▶ _GOAL OF THE EXERCISE_
Set all the material down again unchanged, without the pictures.
** begin **
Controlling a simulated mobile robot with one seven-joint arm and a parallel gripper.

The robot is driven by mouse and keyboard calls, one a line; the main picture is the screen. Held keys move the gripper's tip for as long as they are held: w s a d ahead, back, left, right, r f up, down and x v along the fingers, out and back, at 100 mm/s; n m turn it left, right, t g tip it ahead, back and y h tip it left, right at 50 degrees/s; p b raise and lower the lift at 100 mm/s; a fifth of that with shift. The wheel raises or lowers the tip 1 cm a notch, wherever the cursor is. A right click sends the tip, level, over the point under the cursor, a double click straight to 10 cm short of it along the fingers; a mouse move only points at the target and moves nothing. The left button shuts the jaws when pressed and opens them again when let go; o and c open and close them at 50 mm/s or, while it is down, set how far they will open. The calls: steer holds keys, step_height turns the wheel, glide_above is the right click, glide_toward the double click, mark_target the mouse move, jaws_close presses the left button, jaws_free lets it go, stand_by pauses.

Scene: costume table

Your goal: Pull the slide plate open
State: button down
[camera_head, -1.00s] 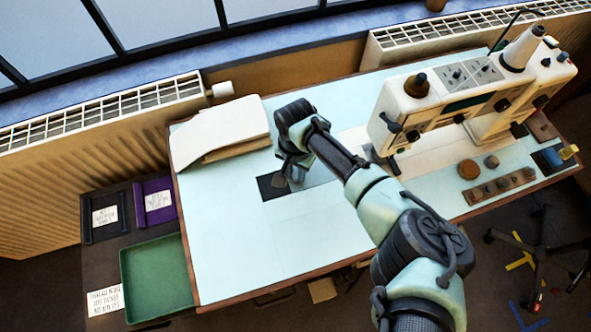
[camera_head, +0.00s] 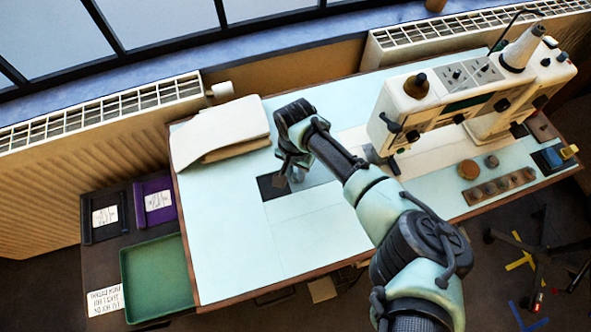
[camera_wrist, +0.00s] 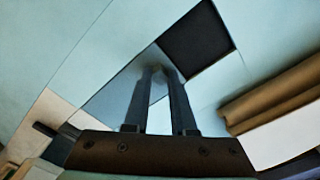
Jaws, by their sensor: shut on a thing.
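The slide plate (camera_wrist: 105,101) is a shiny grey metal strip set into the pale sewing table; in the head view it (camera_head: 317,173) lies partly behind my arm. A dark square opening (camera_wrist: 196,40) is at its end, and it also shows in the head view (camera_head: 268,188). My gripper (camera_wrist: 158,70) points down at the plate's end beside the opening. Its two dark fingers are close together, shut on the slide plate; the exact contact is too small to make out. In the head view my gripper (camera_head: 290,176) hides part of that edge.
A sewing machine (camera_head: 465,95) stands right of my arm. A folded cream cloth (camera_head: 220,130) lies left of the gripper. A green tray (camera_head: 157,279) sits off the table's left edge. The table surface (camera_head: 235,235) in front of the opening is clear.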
** end **
▶ _REPLY TO THE TASK_
Controlling a simulated mobile robot with one seven-joint arm and a parallel gripper.

The robot is driven by mouse and keyboard calls, one a line; the main picture is the screen. Held keys move the gripper's tip for as long as they are held: w s a d ahead, back, left, right, r f up, down and x v along the fingers, out and back, at 100 mm/s; n m turn it left, right, t g tip it ahead, back and y h tip it left, right at 50 degrees/s; p b raise and lower the lift at 100 mm/s; a fifth of that with shift. The wheel raises or lowers the tip 1 cm a notch, wherever the cursor is. A right click sends the tip, level, over the point under the cursor, a double click straight to 10 cm short of it along the fingers; a mouse move only points at the target and moves nothing. The left button shuts the jaws when pressed and opens them again when let go; o and c open and close them at 50 mm/s or, while it is down, set how far they will open. The calls: steer holds keys, step_height turns the wheel, glide_above is the right click, glide_toward the double click, mark_target the mouse move, jaws_close presses the left button, jaws_free lets it go, stand_by pauses.

Scene: costume table

Your goal: Pull the slide plate open
State: button down
[camera_head, -1.00s] 
[camera_head, +0.00s] 
[camera_wrist, +0.00s] 
Jaws, by their sensor: shut on a thing.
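The slide plate (camera_wrist: 105,101) is a shiny grey metal strip set into the pale sewing table; in the head view it (camera_head: 317,173) lies partly behind my arm. A dark square opening (camera_wrist: 196,40) is at its end, and it also shows in the head view (camera_head: 268,188). My gripper (camera_wrist: 158,70) points down at the plate's end beside the opening. Its two dark fingers are close together, shut on the slide plate; the exact contact is too small to make out. In the head view my gripper (camera_head: 290,176) hides part of that edge.
A sewing machine (camera_head: 465,95) stands right of my arm. A folded cream cloth (camera_head: 220,130) lies left of the gripper. A green tray (camera_head: 157,279) sits off the table's left edge. The table surface (camera_head: 235,235) in front of the opening is clear.

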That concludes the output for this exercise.